GIVEN MATERIAL
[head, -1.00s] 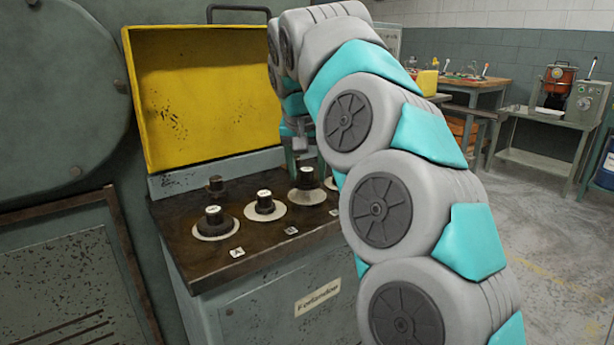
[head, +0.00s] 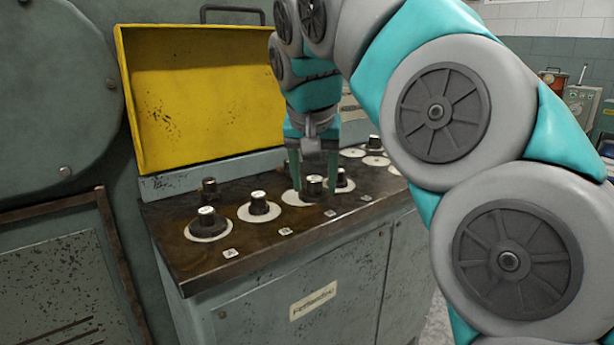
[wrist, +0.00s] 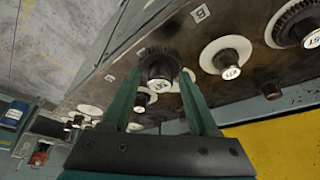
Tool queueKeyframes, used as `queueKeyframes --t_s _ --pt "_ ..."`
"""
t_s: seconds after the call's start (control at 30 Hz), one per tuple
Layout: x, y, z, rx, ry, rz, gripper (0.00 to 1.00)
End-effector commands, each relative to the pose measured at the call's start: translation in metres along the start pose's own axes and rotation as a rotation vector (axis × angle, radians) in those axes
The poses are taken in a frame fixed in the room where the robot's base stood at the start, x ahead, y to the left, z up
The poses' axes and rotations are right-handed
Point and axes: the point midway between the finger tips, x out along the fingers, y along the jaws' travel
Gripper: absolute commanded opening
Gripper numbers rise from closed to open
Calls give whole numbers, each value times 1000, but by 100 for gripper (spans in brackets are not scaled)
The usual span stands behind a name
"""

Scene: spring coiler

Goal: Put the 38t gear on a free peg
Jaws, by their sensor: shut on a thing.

EXERCISE
The listing above must be printed again exactly, minus its pictures.

RESULT OF THE EXERCISE
[head, -1.00s] 
[head, +0.00s] 
[wrist, +0.00s] 
Tool queueKeyframes, used as `queueKeyframes --t_s _ --pt "_ ..."`
"""
t_s: seconds after the call's start (control at 30 Hz), one per tuple
Layout: x, y, z, rx, ry, rz, gripper (0.00 to 1.00)
End-effector commands, each relative to the pose measured at the call's start: translation in metres along the start pose's own axes and rotation as a rotation vector (axis × angle, radians) in those axes
The poses are taken in a frame fixed in the room where the robot's base stood at the start, x ahead, y to the left, z up
The poses' axes and rotations are right-handed
Point and axes: the point midway between the finger tips, x out along the fingers, y along the jaws' travel
Gripper: absolute commanded opening
Gripper numbers rise from closed to open
Calls give whole numbers, each value times 1000, but by 100 for gripper (spans in brackets are not scaled)
The usual span stands behind a name
"""

Scene: spring coiler

Goal: Put the 38t gear on a free peg
Jaws, by their sensor: shut on a thing.

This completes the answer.